"Kokomo City" | © Couch Potatoe Pictures

Queer Lisboa ’23 | Kokomo City, a Crítica

No início do ano, “Kokomo City” teve passagem estrondosa nos festivais de Berlin e Sundance. Por lados europeus, arrecadou um prémio da Audiência e, nas Américas, fez o mesmo, ganhando ainda uma honra para a realizadora D. Smith enquanto cineasta inovadora. Este documentário sobre trabalhadoras do sexo Afro-Americanas e trans chega ao Queer Lisboa em busca de mais troféus, sendo um dos títulos mais destacados da Competição de Documentários.

Em jeito íntimo de boudoir, Liyah Mitchell conta uma das suas muitas histórias. Trata-se de outra divagação sobre as interseções de fulgor e perigo no trabalho sexual, relembrando uma noite de sedução que acabou em crise. Ela relata como estava com um cliente, ambos perdidos no calor do momento, quando, de repente, a prostituta vislumbrou uma arma de fogo na posse do homem. Aterrorizada e movida pelo instinto, Liyah abarbatou a pistola para se defender, a mente atormentada por tantas histórias de mulheres como ela, assassinadas em trabalho. O medo vai resvalar para o absurdo não tarda.

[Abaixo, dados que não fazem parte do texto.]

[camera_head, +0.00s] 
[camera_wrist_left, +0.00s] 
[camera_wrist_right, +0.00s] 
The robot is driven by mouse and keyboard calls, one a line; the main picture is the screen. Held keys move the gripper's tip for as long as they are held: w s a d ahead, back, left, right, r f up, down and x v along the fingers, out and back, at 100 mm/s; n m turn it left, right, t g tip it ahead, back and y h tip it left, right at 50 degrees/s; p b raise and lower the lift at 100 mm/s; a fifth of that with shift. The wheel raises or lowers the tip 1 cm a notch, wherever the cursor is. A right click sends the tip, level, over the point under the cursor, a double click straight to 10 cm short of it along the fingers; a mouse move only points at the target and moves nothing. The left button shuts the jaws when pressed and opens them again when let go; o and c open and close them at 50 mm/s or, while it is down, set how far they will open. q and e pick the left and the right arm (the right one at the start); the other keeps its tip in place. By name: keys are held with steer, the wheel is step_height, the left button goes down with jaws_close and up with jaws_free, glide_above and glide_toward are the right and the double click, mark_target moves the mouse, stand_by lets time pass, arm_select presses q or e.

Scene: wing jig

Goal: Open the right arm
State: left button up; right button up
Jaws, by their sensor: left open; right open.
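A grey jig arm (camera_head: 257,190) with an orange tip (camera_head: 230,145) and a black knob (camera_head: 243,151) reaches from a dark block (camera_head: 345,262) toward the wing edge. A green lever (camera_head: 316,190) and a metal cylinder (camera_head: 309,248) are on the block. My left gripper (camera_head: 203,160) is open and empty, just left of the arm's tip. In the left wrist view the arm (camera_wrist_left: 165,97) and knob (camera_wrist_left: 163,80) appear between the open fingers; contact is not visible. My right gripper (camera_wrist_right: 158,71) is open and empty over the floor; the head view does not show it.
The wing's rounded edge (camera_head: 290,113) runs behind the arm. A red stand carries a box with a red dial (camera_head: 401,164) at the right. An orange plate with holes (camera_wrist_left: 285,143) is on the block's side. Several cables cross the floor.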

Premido o gatilho, a arma não está carregada e, no pânico da fuga, lá acaba ela por resolver as coisas com o sujeito. Como remate para uma anedota desconfortável fica o perfeito ‘punch line’ – pânicos acalmados, vai um SMS a perguntar se o cliente ainda quer o serviço. Assim começa “Kokomo City,” um brilhante trabalho de D. Smith, cineasta com background em vídeos musicais que traz toda a energia desse meio para o reino do documentário. De facto, com acessos de animação 3D e uma fotografia a preto-e-branco de alto contraste, as divas entrevistadas parecem partilhar uma existência com os astros da MTV.

kokomo city critica queer lisboa
© Couch Potatoe Pictures

Essa estética alia-se à montagem judiciosa para construir uma experiência cinematográfica que passa por nós num sopro a alta-velocidade. Embevecidos no testemunho das mulheres entrevistadas e outros demais, com flashes de ilustração aqui e ali, nem nos apercebemos dos 73 minutos a passar. Em termos rítmicos, é um triunfo sem comparação que, a certos modos, ajuda a disfarçar um filme que, na sua essência, é bem mais desafiador do que aparenta. Nem se trata só do gesto humanizante para com identidades marginalizadas, dando a voz às trabalhadoras do sexo tantas vezes silenciadas nos media, na política, na sociedade em geral.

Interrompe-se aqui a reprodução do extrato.